Using a mechanical-electrical analogy, the mechanical teleoperation devices are converted to a network of ports. In network theory 
applications to bilateral teleoperation, the ``system" refers to the network model that is hypothetically disconnected 
(thus admitting virtual terminals) from its ``surroundings" such as the ``load" and the ``source" of a circuit. This system is 
allowed to interact with its surroundings via ``ports". In our context, load refers to the environment that is to be explored and 
the source is the human exploring the environment from a distance via the teleoperation system.

\begin{rem}
We have to note that, in this formulation, a single mass can not be modeled as a $1$-port; mass does not satisfy the 
port KCL unless it is thought to be applying an opposite force to a fixed inertial frame at a distance. This is why the electrical analog 
of a mass (in the force-current context) is required to be a \emph{grounded} capacitor. The interested reader is referred to \cite{smith} 
for the interesting story of the development of an exact mechanical analogue of a capacitor, \emph{the inerter} which is succesfully 
implemented by McLaren Mercedes and Renault F1 teams and being used since 2005\footnote{According to the official statements.}. We also 
refer to \cite{willemsCSM} for a comprehensive analysis together with the common pitfalls and nonintuitive power/energy results. Though, 
the inappropriateness of view of input/output formalism which is adopted also in this thesis is brought to attention in numerous 
studies by Jan C. Willems and his colleagues, we are obliged to use the input/output formulation as we have no results regarding 
the behavioral approach to bilateral teleoperation systems (yet). However, the potential of a behavioral modeling of teleoperation 
systems is unavoidable if the engineer insists on \enquote{physics matching} as the performance objective covered in \Cref{chap:perf}.
\end{rem}


Since every two-terminal port can be characterized by two variables ( ``through'' and ``across'' quantities), it is possible to 
characterize the interconnected $n$-port networks as if one quantity is due to the other. This is done by imposing an artificial 
causality scheme; two of these time-dependent trajectories can be selected as free variables and the remaining ones become dependent 
variables (\cite{behavbook}).
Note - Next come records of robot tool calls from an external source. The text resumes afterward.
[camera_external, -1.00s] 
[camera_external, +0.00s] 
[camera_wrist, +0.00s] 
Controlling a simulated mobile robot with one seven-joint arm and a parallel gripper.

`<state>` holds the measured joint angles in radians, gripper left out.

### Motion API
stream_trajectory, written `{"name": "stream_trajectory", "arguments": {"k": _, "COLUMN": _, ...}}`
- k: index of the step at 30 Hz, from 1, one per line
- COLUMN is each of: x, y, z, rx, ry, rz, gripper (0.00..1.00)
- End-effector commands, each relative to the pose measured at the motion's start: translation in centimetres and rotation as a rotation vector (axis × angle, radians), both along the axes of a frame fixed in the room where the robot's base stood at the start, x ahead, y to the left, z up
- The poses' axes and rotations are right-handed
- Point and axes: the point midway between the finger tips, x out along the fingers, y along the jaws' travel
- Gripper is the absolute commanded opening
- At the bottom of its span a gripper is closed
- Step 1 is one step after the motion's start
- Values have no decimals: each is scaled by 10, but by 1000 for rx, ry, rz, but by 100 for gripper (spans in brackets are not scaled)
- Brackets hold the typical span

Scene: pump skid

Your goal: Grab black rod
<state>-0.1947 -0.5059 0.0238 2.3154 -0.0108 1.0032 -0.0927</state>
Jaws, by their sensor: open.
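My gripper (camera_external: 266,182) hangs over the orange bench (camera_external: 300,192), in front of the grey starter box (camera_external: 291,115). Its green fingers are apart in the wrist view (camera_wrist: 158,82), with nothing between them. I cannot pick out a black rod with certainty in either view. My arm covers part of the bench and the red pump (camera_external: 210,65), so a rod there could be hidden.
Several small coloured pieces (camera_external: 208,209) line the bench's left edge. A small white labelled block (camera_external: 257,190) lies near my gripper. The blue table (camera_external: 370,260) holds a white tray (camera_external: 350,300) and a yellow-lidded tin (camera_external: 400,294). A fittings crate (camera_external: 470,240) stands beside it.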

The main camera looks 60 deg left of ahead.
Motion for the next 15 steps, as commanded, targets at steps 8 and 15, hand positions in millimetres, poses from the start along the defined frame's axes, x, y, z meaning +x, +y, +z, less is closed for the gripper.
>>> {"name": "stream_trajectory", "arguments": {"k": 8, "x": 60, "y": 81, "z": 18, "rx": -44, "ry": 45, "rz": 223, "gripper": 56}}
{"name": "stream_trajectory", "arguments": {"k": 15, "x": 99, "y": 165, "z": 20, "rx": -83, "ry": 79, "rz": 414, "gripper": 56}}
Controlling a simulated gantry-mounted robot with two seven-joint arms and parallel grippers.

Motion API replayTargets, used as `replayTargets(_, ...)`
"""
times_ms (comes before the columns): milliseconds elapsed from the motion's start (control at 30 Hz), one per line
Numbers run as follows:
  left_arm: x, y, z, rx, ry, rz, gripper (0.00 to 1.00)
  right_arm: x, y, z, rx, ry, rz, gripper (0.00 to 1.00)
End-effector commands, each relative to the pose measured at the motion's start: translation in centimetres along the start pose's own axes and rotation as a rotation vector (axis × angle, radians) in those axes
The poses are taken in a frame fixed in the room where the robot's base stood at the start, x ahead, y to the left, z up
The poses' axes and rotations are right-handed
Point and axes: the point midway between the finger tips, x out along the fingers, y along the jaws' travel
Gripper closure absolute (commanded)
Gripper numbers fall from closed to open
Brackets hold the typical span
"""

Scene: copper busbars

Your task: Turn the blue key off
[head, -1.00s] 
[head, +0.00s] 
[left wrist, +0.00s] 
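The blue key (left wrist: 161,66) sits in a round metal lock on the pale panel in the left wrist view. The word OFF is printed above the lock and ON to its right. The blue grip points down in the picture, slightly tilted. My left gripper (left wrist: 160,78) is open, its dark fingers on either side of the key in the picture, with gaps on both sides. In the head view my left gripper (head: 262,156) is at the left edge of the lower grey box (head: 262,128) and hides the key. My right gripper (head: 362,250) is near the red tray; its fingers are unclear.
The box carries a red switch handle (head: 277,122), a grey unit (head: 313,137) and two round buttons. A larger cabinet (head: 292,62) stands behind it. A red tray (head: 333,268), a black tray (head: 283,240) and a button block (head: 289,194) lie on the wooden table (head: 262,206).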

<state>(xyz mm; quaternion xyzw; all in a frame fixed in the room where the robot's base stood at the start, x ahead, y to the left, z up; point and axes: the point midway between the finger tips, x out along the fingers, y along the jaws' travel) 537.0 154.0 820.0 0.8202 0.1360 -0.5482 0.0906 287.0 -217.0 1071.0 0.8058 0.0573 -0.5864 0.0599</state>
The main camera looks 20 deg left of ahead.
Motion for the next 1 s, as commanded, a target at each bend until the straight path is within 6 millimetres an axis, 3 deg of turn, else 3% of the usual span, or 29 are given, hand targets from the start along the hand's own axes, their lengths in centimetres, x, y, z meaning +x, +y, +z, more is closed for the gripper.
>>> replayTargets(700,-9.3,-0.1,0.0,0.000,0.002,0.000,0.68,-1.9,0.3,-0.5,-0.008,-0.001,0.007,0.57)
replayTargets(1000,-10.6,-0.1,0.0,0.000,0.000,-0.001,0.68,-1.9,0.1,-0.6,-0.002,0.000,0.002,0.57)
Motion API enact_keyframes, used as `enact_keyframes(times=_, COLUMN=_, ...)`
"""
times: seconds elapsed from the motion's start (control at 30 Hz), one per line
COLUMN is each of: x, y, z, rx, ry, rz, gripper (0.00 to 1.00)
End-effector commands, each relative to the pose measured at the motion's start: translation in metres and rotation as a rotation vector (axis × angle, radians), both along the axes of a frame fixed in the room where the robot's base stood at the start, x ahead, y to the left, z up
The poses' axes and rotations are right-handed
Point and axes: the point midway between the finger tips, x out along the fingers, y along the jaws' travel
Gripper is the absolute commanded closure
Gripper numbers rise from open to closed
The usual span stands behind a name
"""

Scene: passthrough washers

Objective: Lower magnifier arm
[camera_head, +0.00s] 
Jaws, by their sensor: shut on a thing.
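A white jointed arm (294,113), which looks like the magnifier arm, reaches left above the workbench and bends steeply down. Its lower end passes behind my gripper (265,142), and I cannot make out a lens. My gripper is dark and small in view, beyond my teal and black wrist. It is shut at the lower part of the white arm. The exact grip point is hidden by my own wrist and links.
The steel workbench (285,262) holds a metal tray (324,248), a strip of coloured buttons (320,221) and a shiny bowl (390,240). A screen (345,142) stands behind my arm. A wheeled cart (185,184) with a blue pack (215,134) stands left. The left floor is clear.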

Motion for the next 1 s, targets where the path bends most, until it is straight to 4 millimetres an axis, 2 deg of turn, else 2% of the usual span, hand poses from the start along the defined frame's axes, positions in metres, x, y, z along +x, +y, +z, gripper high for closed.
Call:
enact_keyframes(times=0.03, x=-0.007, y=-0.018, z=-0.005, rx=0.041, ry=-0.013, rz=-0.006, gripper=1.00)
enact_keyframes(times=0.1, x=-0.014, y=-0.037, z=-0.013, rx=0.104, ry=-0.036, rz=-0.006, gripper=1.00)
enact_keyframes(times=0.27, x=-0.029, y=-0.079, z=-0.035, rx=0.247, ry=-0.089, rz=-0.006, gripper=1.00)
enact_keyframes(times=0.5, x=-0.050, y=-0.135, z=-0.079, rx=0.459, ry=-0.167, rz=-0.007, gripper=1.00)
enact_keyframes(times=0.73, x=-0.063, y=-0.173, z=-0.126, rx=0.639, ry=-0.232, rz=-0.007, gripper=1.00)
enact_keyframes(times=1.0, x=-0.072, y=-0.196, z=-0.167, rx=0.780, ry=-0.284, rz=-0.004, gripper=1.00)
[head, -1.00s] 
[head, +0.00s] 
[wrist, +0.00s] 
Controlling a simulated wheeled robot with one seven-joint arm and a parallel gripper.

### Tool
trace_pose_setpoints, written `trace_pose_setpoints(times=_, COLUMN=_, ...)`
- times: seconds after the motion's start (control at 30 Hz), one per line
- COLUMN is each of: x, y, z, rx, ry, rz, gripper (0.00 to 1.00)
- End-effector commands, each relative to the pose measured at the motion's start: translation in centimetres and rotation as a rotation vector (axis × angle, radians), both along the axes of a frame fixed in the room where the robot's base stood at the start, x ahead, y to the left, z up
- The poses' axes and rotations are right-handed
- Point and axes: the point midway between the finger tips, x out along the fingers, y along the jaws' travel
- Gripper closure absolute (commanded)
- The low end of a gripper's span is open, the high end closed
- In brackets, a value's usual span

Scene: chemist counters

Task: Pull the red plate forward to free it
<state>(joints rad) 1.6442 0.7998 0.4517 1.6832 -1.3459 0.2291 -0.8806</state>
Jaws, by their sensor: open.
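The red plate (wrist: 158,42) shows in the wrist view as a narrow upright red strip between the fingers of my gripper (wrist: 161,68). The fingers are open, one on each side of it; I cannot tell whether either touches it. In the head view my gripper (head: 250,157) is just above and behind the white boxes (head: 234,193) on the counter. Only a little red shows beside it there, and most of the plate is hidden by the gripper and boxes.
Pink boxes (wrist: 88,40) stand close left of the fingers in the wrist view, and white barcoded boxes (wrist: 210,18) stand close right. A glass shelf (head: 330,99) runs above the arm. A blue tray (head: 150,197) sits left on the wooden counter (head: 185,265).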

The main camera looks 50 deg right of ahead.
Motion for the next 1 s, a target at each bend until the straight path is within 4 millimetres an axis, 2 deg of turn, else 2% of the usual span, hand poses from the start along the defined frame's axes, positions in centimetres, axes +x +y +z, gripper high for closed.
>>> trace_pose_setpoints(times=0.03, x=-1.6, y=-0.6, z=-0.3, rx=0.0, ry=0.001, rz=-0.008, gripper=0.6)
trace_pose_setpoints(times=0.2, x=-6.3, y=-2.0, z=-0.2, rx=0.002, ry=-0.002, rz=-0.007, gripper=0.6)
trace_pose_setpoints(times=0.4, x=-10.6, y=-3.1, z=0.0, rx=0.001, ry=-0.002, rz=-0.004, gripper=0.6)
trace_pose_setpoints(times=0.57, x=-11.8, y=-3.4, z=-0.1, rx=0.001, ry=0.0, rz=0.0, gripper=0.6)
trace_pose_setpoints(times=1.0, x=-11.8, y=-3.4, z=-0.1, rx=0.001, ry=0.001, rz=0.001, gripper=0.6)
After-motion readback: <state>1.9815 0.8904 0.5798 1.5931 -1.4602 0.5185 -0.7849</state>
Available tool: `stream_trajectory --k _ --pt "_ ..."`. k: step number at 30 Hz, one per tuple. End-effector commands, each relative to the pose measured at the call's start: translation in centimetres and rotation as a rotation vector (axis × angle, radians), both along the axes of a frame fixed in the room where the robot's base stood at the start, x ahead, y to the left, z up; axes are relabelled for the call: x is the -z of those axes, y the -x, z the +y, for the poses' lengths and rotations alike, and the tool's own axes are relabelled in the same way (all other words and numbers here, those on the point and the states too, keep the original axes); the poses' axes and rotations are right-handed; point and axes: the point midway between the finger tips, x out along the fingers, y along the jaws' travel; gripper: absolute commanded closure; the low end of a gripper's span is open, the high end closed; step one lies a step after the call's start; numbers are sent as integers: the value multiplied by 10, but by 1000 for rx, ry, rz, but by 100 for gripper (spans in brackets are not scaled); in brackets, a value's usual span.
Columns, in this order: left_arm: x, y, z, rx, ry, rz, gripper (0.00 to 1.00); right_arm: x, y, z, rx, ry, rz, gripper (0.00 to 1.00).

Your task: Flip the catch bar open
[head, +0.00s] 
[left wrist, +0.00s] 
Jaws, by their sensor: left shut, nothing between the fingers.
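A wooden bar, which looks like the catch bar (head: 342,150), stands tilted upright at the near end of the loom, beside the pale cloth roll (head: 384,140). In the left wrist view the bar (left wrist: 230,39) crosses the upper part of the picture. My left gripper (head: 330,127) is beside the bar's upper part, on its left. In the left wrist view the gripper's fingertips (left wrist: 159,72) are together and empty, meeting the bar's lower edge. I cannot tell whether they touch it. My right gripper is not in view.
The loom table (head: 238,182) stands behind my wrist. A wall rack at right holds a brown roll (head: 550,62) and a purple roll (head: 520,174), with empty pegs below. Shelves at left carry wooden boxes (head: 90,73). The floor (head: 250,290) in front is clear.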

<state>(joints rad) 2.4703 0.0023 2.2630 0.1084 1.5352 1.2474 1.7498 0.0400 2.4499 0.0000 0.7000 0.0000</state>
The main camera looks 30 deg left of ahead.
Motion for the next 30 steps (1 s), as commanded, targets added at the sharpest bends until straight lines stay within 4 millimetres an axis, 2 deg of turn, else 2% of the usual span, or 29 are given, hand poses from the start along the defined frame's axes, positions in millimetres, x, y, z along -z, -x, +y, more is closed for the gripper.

This is the simplest kind of input/output view of physical systems via treating one port variable as the 
\emph{cause} and the other one as the \emph{effect} of this cause e.g. the current is due to the voltage drop across the terminals or 
vice versa. 

Depending on the choice of the free variables, the system can be expressed in terms of impedance, admittance 
and hybrid parameters for two-port networks and their combinations for general $n$-port network interconnections. 
In the cases where the two-port is LTI, with a slight abuse of notation, we will use the term ``immitance" matrix to refer to 
any of these representations. Suppose that a two-port immitance matrix is partitioned as
\[
\pmatr{q\\y}=\pmatr{G_1 &G_2\\G_3 &G_4}\pmatr{p\\u}
\]
where $q,y,p,u$ represent the flow (current, velocity etc.) and the effort (potential difference, force etc.) signals. Then, 
obtaining one representation from another is possible by a combination of the following elementary ``permutation" and 
``{partial} inversion" operations:
\begin{align*}
\pmatr{q\\y}&=\pmatr{G_2 &G_1\\G_4 &G_3}\pmatr{u\\p}, \ \ \ \tag{Permutation}\\
\pmatr{p\\y}&=\pmatr{\inv{G_1} &-\inv{G_1}G_2\\G_3\inv{G_1} &G_4-G_3\inv{G_1}G_2}\pmatr{q\\u}. \ \ \ \tag{Partial Inversion}
\end{align*}
In the latter operation it is assumed that the inverse exists. The existence of inverses are limiting the realizability
of networks as impedance or admittance matrices. Moreover, in \cite{andersonHmat}, it has been shown that a hybrid matrix
realization is always possible regardless. This is yet another artifact of input/output formulation. However, since we are 
interested in the asymptotical stability of the complete interconnection including the nominal stability, such problematic 
cases are not within the scope of the practical interest. 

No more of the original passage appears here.